ルネッサンスとはひとことに要約するならば、「古代ギリシャ・ローマの文化を復興し、失われた人間性の復活を求めた運動」ということになります。 その彼が、皮肉なこと人間性を否定するような武器大砲によって命を落としてしまいます。

大砲が人間性を否定する武器である…これは映像の対比で強調されています。 霧の中に浮かび上がる整然と並んだ槍の群れの美しさ。それらはしばらく武器であることを忘れさせます。なぜなら、そこには人がいます。人間が隊長の下に陣形を整えているという事実があるのです。 その一方、鋳造場ではじめて姿を現す大砲は、大変グロテスクに描かれています。なにやら地中から恐ろしい生き物が現れるかのようなイメージでした。まるで『ロード・オブ・ザ・リング』のオーク誕生の瞬間のようでもあります。 さらに、砲弾が型からはずされた後、甲冑を木に吊るして試し撃ちをするのですが、このシーンも甲冑がブラブラと揺れて、一瞬中に人がいるのではと思わせ、ドキッとさせられます。

<ジョヴァンニの死とルネッサンスの終焉>
ジョヴァンニの肖像画 ルネッサンス人であり、最後の騎士でもあった、ジョヴァンニ・デ・メディチ(右写真)。その彼が剣ではなくて、たった一発の砲弾、このような悪魔的な器械に殺されてしまった…ここにこそ彼の死がひとりの優秀な若者の死ということだけにとどまらない象徴としての意味があるのではないでしょうか。

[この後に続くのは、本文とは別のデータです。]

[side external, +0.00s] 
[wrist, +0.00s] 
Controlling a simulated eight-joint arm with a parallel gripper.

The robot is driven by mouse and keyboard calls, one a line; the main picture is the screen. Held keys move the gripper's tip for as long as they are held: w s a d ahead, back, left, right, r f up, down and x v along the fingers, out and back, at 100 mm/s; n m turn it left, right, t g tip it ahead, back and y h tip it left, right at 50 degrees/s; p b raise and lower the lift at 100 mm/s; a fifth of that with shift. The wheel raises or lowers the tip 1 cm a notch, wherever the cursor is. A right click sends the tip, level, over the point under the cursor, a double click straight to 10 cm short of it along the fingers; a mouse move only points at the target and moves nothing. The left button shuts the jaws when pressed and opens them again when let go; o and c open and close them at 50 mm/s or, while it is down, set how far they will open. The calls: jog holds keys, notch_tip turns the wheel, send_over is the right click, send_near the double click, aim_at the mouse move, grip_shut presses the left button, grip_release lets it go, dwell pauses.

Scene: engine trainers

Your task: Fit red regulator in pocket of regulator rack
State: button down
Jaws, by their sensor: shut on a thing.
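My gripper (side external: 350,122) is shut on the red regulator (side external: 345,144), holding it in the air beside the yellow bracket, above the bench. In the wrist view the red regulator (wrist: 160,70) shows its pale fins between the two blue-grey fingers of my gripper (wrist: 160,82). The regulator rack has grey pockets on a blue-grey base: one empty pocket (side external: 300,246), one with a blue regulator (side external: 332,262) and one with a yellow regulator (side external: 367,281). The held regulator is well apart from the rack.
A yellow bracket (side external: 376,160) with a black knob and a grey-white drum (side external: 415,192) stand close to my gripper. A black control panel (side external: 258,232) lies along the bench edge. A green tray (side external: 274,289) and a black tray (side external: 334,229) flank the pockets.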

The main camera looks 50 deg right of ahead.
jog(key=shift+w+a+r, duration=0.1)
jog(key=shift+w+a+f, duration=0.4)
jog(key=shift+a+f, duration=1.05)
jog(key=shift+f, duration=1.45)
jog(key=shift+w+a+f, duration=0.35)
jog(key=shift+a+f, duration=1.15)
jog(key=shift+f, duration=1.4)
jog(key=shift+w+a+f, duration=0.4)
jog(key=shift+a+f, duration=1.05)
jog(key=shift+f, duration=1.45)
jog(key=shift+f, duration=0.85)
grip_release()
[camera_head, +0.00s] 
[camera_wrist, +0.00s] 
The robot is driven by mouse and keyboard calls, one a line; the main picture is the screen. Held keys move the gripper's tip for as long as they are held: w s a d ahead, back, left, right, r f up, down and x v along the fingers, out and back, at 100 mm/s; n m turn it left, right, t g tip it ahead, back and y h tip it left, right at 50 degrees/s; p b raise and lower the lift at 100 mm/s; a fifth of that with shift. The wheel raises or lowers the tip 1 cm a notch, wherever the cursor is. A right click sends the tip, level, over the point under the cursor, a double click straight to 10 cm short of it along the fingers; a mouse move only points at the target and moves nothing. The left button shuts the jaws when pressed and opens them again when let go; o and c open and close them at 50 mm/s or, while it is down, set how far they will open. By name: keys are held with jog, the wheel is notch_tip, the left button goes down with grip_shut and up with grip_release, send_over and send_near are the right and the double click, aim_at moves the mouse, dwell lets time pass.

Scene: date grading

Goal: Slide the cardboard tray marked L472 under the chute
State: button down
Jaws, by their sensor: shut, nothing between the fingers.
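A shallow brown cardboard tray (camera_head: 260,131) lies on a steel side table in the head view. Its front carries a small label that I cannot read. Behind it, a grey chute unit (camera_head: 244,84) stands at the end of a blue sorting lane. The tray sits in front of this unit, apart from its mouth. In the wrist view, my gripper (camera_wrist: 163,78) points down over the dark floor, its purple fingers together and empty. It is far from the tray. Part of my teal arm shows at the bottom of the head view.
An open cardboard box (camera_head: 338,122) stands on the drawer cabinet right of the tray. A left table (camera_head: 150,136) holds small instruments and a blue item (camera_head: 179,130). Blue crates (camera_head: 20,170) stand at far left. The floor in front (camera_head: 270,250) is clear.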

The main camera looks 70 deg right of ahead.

そう考えると、1526年のジョヴァンニの死、1527年のマキャベリの死。ルネッサンスと呼ばれる文化は(名目上16世紀の末まで続くことになるのですが)、1527年のカール五世によるローマの攻略のときではなく、実はこのとき、ジョヴァンニの死をもって既に終焉に向かっていたのかもしれません。戦略的な点からということだけでなく、ルネッサンス的精神が大砲により敗れ去ったという意味においてもです。 そしてその精神は、現代に至るまで復活することはありません。それどころか、今はますます非人間性の時代であると、エルマンノ・オルミ監督は主張しているように思えます。 「あらゆる軍隊の高名な指揮官は祈りました。重火器は二度と人間に対して使われぬようにと」この言葉は今も「重火器」の部分だけを変えて使われ続けています。

<未来への警鐘>
この作品は、イタリア人であるエルマンノ・オルミ監督だからこその、ひとつの歴史観とも言えるでしょう。 そういえば今年は、マノエル・ド・オリヴェイラ監督の『永遠の語らい』という映画もありました。こちらは大航海時代に栄えたポルトガルの監督ならではといいましょうか。船旅でローマ、ギリシア、トルコと歴史の旅をしながら、現代に至るまでの西洋史、その中から今という時代をとらえようとした傑作でした。
このように、9.11以降、ヨーロッパ各国の巨匠と言われる監督たちが、自らの歴史観の中から現代をとらえなおそうとしはじめていることには大変興味を覚えると同時に、やっぱり何かを感じざるをえないところです。